- Investment fund Harith is a key member of the consortium that may end up with a majority stake in SAA.
- But it previously considered being part of a transaction to buy SA Express.
- Its previous potential partner in that deal says Harith "backtracked", describing the decision as "astounding".
Infrastructure investment firm Harith General Partners - which is part of the consortium that may end up with a majority stake in SAA - was considering being part of a deal to buy state-owned regional airline SA Express (SAX), but it has since ditched that bid.
In doing so, SAX could potentially face liquidation.
Fly SAX, the preferred bidder for SAX, says it was "astounded" by what it regards as "backtracking" by Harith on "a key commitment letter".
In a lawyer's letter dated 22 January, which Fin24 has seen, G Nkomo Attorneys writes to the provisional liquidators of SAX that strategic investment group Siga Express, represented by Patuxolo Nodada, and Harith General Partners, represented by Tshepo Mahloele, concluded an agreement with Fly SAX to - as "anchor investors" - give "a firm undertaking" to provide security for the payment of the purchase price for SA Express in the amount of R26 million. The letter states that Siga and Harith's undertaking as anchor investors expires on 30 June 2021.
The state-owned regional airline SAX was placed in provisional liquidation in April 2020 after its business rescue process failed.
Fly SAX – a group of former SAX employees - was accepted as preferred bidder for SA Express last year. In May this year, it submitted a revised offer to the airline's provisional liquidators after the latter found that Fly SAX had breached the terms and conditions of the sale process as "no funds were forthcoming".
A week ago, Harith was announced as a key stakeholder in the Takatso consortium – which also includes aviation group Global Airways – that will hold an effective 51% shareholding in SAA. Government will hold the rest. The deal is still subject to due diligence procedures.
A strategic equity partnership is essential for SAA, not only to have the funds to take off again, but to prevent government from having to fork out more bailouts in future.
Harith confirmed to Fin24 on Friday that it had been "approached for this opportunity [with Fly SAX], but after a thorough assessment, decided not to pursue it".
No deal signed
Thabsile Sikakane, who represents Fly SAX, told Fin24 on Friday that Fly SAX was originally approached by Siga, which indicated it was interested in getting involved in the SA Express deal. Siga then involved Harith, according to Sikakane.
"The lesson Fly SAX learnt is not to put all your eggs in one basket and not to be too trusting sometimes," says Sikakane.
Sikakane says while nothing was signed "directly" with Harith, the lawyer's letter from January showed the intention of Siga and Harith to commit to the deal.
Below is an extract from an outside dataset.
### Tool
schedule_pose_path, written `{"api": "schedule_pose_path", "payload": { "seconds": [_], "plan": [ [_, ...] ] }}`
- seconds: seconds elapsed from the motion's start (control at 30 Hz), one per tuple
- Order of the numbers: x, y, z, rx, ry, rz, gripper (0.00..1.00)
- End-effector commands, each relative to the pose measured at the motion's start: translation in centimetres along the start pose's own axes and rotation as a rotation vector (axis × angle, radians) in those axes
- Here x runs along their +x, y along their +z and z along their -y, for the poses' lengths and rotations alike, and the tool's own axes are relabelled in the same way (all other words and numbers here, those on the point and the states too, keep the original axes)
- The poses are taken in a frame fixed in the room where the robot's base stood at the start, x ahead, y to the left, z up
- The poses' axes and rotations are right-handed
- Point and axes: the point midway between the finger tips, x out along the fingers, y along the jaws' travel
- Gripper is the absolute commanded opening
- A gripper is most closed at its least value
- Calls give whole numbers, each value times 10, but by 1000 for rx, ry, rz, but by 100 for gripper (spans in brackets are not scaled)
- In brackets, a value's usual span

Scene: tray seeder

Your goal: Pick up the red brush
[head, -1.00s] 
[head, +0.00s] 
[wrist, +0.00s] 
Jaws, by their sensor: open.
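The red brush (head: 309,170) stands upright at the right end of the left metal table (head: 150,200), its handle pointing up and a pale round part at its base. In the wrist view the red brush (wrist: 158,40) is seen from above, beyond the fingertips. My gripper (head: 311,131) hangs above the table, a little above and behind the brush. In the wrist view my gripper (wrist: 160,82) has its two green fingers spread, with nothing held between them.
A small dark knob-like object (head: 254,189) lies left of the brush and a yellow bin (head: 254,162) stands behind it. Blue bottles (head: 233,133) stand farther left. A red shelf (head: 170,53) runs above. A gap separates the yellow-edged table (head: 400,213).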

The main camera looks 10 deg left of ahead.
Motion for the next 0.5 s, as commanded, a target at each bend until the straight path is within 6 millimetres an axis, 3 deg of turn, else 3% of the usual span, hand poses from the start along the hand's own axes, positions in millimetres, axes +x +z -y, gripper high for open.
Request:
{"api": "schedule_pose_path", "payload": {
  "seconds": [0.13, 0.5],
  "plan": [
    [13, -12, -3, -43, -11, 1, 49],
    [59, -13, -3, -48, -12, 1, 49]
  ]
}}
"Since January this year we have not heard anything more. We have been asking for meetings. Then, suddenly, we heard about Harith's involvement in the SAA deal, while we thought it was on board with Fly SAX regarding SA Express," said Sikakane.
"It is astounding that they backtracked only to come out going with our sister airline."
Sikakane said Fly SAX wanted to see if it could revive the ability to provide proper funding by getting another anchor investor or pursue crowdfunding.
Now that Harith is out, G Nkomo Attorneys responded on behalf of Nodada that the SA Express deal is still going ahead and Siga Express "has until 30 June 2021 to act".
"However, as of 9 March 2021, Harith General Partners is no longer participating in this transaction. Thus, Siga Express shall endeavour to act in accordance with the deadline of 30 June 2021," according to the response.
"We cannot and will not accept this backtracking by Harith General Partners should the provisional liquidators pursue to hold Fly SAX responsible for non-repudiation to the first binding offer," Fly SAX said in a separate statement.
"Fly SAX has fought very hard for this airline to be saved and what has happened to us is very painful. We should not be denied the opportunity to take SA Express to the sky again, because of 'opportunistic businessmen.'"
In January this year, a court ruling postponed the date to determine if SAX must be placed in liquidation to 29 April, which was then pushed out again to 28 July this year. The aim was to provide more time to try to save the airline.
In addition, the National Union of Metalworkers of SA (Numsa) and the SA Cabin Crew Association (Sacca) have filed an application in the Constitutional Court to try to compel the National Assembly to debate whether SAX should be permitted to go insolvent. The two unions contend that, in the absence of Parliamentary oversight, a state-owned company cannot be finally liquidated by a court.
Zazi Nsibanyoni-Mugambi, president of Sacca, told Fin24 on Friday that Harith "must do the right thing and honour the commitment made to Fly SAX".
"For this to happen to them is shocking and as Sacca we believe that should not be accepted. They are still waiting to receive money owed to them and have worked very hard, with non-existent resources, to raise the required capital for this SA Express bid. It appears now that Harith General Partners has dumped this deal for a more lucrative deal," she said.
"If this is the case, and SA Express people have been duped, then they should be allowed a second chance to file another bid with another investor and not be disadvantaged by the actions of Harith, or their bid should be extended as it was not their fault."